There's a frustrating mix of the trendy and the superb in Tate Modern. The good is very, very good. Nothing, not even photos, can prepare you for the experience of the vast space of the Turbine Hall, currently holding a huge exhibition by Louise Bourgeois: three tall towers presided over by a nine-metre tall spider. Visitors (one or two at a time) can climb the towers and sit watching people on the other towers or looking down on them from balconies far above. And that's one of the glories of the place: objects change and are changed as you move around; the spider that loomed above you when you entered is a smaller, different object when looking down upon from the vertiginous balconies. This is how sculpture is meant to work; some sculpture can only be executed in large scale; and for such sculptures, a converted power station is a splendid place in which to see them.

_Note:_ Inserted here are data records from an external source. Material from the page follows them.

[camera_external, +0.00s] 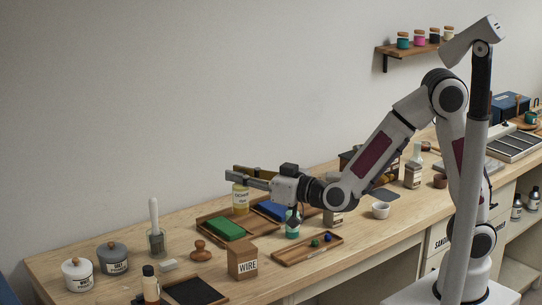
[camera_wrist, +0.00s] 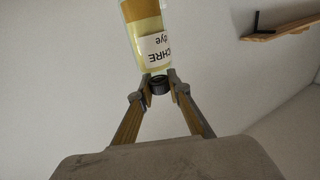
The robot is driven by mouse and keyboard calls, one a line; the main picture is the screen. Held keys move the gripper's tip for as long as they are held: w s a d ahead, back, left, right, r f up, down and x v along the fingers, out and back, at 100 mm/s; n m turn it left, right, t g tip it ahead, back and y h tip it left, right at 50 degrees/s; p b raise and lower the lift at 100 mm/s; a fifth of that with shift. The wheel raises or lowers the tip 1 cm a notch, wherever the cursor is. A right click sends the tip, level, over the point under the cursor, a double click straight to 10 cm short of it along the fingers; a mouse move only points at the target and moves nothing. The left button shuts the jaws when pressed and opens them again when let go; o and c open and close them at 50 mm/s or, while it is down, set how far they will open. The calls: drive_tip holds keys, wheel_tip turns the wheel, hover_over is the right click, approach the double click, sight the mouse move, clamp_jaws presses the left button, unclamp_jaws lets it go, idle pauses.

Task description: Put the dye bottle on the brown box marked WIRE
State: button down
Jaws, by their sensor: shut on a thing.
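The dye bottle (camera_external: 240,198) is pale yellow with a white label, and hangs upright below my gripper (camera_external: 238,174). In the wrist view my gripper (camera_wrist: 158,84) is shut on the dark cap of the dye bottle (camera_wrist: 147,28), with a finger on each side; the label shows upside down there and reads "CHRE" and "dye". The bottle is at the back of the wooden tray with the green block; its exact height above the bench is hard to tell. The brown box marked WIRE (camera_external: 243,263) stands at the bench's front, below the bottle in the picture. Its top looks bare.
A wooden stamp (camera_external: 201,250) stands left of the box. A small tray (camera_external: 307,249) lies to its right, a dark pad (camera_external: 195,291) to its front left.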

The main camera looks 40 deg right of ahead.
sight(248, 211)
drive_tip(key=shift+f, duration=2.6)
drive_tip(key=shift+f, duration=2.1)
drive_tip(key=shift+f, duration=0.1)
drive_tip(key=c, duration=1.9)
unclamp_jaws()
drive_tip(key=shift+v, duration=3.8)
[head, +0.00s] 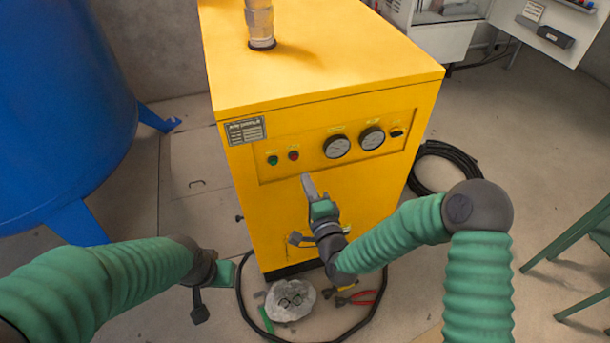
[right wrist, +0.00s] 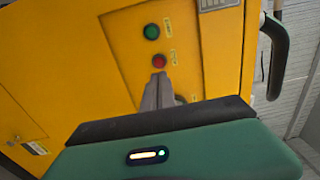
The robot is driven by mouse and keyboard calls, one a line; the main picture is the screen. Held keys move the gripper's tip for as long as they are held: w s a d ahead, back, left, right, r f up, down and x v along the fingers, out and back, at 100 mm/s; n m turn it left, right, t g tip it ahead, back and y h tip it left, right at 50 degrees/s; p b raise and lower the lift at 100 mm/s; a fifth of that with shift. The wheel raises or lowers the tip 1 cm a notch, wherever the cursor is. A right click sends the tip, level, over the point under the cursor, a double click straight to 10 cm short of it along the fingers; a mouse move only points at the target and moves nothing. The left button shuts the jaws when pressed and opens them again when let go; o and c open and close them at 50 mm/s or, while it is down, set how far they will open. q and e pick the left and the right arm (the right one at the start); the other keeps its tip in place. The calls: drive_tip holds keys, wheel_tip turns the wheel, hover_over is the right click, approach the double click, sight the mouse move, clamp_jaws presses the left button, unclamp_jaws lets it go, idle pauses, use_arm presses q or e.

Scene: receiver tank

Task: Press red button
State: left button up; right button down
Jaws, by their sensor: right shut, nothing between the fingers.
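The red button (head: 293,155) is on the front panel of the yellow cabinet (head: 330,200), just right of a green button (head: 272,160). In the right wrist view the red button (right wrist: 159,61) shows just beyond the fingertips, with the green button (right wrist: 151,31) above it. My right gripper (head: 307,180) is shut and empty, below and slightly right of the red button in the head view. In the right wrist view its fingertips (right wrist: 159,78) point at the button; I cannot tell whether they touch it. My left gripper (head: 199,312) is low at the left, away from the cabinet; its jaws are unclear.
Two gauges (head: 337,146) and a black switch (head: 397,132) are on the same panel. A blue tank (head: 60,110) stands at the left. A black hose, a pale bag (head: 290,300) and red-handled pliers (head: 357,298) lie on the floor. A green-framed stand (head: 570,240) is at the right.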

Yet space causes problems too. Much has been made of the abandoning of chronological display in favour of grouping the exhibits under four themes. I was impressed (though not very convinced) by the case the gallery makes for this, but the bigger problem, and a constant frustration, is that in an attempt to preserve the space around exhibits the caption panels are often a long way from them. It's easy to discover that you have been reading the caption for a quite different exhibit to the one you were looking at. Considering how well most other London galleries caption exhibits, it's a shame that more help has not been provided in what for many is a bewildering art field.

Help!

Help in general is noticeably lacking. I asked several attendants for the kind of simple leaflet you find in most galleries to give you the lie of the land. Such may exist but they didn't know about them. Later I discovered in the Tate bookshop a very good £3.50 book that gives you exactly what you need, but I had to hunt for it myself. The quality of the captions is wildly inconsistent too: very helpful in the room devoted to Tony Cragg, for example, ten minutes in which will explain to you what much of modern art is about, and give you some memorable art experiences into the bargain. Inadequate, on the other hand, when trying to put back some context into paintings that have often been made very strange bedfellows.

The conjunctions of styles and contents is unpredictable too. Duchamp and Picabia, for example, make a very illuminating combination, but others are joined by very tenuous links. You lose the sense of a century's art developing within history and as part of the history of ideas. It's an existential view of art, where you come across a Picasso every ten minutes but leave without understanding much more what Picasso was really about. Works are placed together by reducing their content down to single elements, and as a result you are compelled to look at them how the curator wants you to look at them, rather than encounter them on your own terms as, by and large, you could in the old Tate. I would hate to be a teacher organising a school trip to Tate Modern - unless I just wanted to throw my pupils at modern art (and vice versa) and see what stuck.

A little homework?

You really need to do some advance reading in art history to get the best out of Tate Modern. On the other hand, going unprepared is an experience of its own and one with surprising rewards. I went with my 16 year-old daughter, who plans to go to art school: watching her reaction to an extraordinarily beautiful sand-blasted glass construct by Tony Cragg was very moving. Although the concept of Tate Modern is undeniably post-modern, the art itself is mostly modern, and like all modern art, is capable (when it chooses) of communicating meanings and values of its own. Finding such islands of meaning in a bewildering mass of images and forms is perhaps not a bad metaphor for the century this superb structure commemorates.